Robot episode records
◇ ◇ ◇ ◇ ◇
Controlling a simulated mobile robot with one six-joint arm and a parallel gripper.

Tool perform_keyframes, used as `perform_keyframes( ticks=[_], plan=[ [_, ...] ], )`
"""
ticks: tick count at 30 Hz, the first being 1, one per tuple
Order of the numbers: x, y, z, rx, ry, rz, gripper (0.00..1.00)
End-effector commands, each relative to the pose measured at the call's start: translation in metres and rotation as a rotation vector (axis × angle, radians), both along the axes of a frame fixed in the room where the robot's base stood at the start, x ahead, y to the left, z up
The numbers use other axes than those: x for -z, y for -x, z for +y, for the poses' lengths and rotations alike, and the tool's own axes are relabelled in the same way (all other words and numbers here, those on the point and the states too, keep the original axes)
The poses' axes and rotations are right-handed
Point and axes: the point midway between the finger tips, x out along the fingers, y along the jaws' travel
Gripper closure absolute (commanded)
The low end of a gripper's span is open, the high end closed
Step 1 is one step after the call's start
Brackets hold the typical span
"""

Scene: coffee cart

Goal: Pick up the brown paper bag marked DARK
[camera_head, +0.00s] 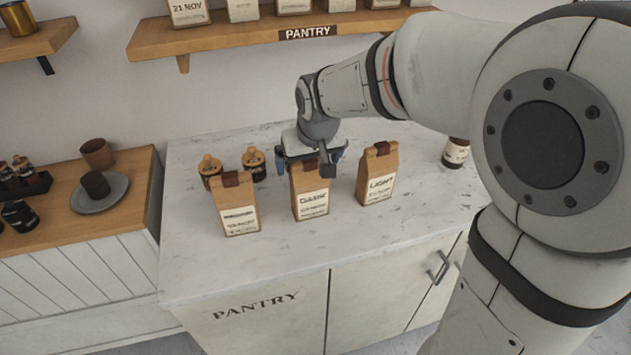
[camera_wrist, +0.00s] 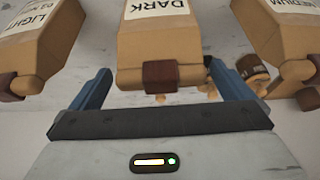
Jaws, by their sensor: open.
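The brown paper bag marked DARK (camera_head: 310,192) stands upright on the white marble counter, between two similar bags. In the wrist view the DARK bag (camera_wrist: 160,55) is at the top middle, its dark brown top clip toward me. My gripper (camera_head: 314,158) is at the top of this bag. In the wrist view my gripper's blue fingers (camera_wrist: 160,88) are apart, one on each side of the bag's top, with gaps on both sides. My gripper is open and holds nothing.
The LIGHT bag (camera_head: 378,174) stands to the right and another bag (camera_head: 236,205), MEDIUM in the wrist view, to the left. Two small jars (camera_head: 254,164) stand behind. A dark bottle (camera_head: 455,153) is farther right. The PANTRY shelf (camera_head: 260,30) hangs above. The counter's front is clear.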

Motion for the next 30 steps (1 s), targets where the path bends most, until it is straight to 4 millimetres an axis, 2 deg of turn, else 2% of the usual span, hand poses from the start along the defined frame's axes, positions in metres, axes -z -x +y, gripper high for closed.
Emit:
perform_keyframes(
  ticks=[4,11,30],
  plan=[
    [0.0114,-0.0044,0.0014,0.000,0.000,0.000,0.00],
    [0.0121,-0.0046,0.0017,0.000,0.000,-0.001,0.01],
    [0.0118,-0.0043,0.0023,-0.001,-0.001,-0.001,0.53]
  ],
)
◇ ◇ ◇ ◇ ◇
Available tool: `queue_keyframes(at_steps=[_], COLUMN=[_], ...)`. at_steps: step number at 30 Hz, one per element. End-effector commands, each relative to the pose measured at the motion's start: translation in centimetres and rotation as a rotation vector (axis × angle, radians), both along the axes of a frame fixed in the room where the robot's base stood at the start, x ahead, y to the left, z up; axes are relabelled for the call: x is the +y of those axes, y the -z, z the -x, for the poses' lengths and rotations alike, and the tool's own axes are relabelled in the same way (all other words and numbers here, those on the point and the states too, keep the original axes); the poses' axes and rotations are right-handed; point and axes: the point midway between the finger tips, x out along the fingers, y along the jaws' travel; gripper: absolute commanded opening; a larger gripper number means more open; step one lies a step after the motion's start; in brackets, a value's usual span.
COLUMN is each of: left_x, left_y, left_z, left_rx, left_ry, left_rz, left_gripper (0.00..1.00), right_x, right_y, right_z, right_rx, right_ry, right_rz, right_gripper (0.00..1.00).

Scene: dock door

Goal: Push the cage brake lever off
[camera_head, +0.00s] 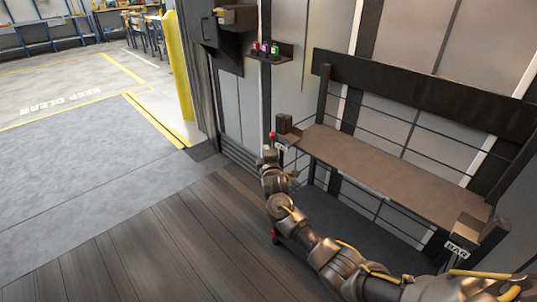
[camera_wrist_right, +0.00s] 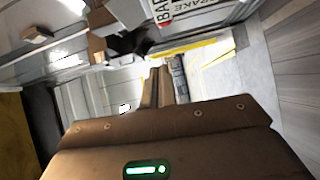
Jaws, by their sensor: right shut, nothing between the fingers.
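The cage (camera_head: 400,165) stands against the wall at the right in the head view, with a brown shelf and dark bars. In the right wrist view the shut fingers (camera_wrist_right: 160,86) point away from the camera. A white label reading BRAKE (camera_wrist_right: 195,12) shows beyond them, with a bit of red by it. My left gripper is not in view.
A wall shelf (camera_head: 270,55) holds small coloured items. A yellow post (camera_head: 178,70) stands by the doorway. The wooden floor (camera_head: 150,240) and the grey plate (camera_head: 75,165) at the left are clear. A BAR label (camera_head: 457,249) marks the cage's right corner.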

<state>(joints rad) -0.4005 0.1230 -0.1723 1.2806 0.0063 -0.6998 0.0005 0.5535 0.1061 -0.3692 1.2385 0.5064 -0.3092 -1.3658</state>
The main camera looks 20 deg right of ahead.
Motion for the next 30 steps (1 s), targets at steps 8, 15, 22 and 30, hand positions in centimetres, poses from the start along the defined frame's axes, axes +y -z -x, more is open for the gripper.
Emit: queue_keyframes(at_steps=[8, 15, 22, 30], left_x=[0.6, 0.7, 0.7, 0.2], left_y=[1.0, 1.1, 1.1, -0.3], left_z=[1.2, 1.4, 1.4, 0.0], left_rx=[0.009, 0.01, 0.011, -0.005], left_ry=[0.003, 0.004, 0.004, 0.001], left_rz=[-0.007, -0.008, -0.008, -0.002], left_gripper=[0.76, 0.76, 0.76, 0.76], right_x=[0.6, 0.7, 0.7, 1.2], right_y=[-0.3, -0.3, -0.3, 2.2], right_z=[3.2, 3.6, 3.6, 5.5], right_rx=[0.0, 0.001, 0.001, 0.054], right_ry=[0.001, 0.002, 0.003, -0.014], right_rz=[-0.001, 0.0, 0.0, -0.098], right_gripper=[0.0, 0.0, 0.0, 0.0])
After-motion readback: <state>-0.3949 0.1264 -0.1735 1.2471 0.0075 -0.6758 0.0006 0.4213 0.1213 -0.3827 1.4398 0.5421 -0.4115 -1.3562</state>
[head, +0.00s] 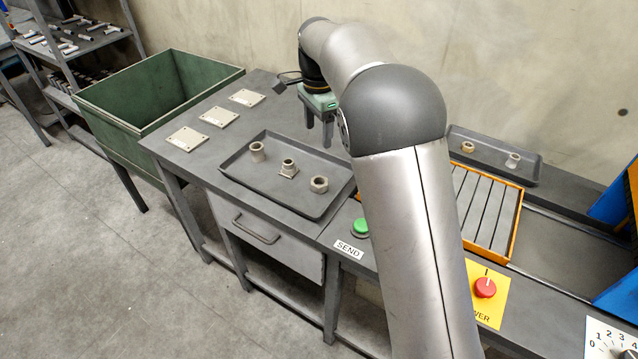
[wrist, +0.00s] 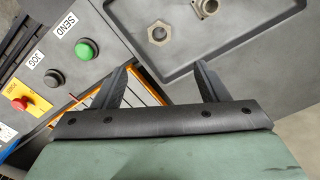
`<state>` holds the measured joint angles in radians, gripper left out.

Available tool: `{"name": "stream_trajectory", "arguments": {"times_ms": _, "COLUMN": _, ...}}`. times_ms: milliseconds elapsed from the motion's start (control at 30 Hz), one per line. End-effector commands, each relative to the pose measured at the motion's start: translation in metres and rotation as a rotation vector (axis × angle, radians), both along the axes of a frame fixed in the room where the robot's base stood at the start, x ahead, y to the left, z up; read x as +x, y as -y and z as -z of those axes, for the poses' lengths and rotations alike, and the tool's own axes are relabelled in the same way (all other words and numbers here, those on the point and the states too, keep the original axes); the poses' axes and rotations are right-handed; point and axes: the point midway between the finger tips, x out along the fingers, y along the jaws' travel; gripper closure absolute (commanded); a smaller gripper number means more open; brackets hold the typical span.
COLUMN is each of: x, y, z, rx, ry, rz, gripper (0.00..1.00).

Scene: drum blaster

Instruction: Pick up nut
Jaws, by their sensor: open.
◇ ◇ ◇ ◇ ◇
* **Stated problem**: Give the lines above again exactly, from the one containing "Step 1 is one step after the call's start" to the one containing "[camera_wrist, +0.00s]", both included, but leave out the pictures.

* **Answer**:
Step 1 is one step after the call's start
Brackets hold the typical span
"""

Scene: coffee cart

Goal: Pick up the brown paper bag marked DARK
[camera_head, +0.00s] 
[camera_wrist, +0.00s] 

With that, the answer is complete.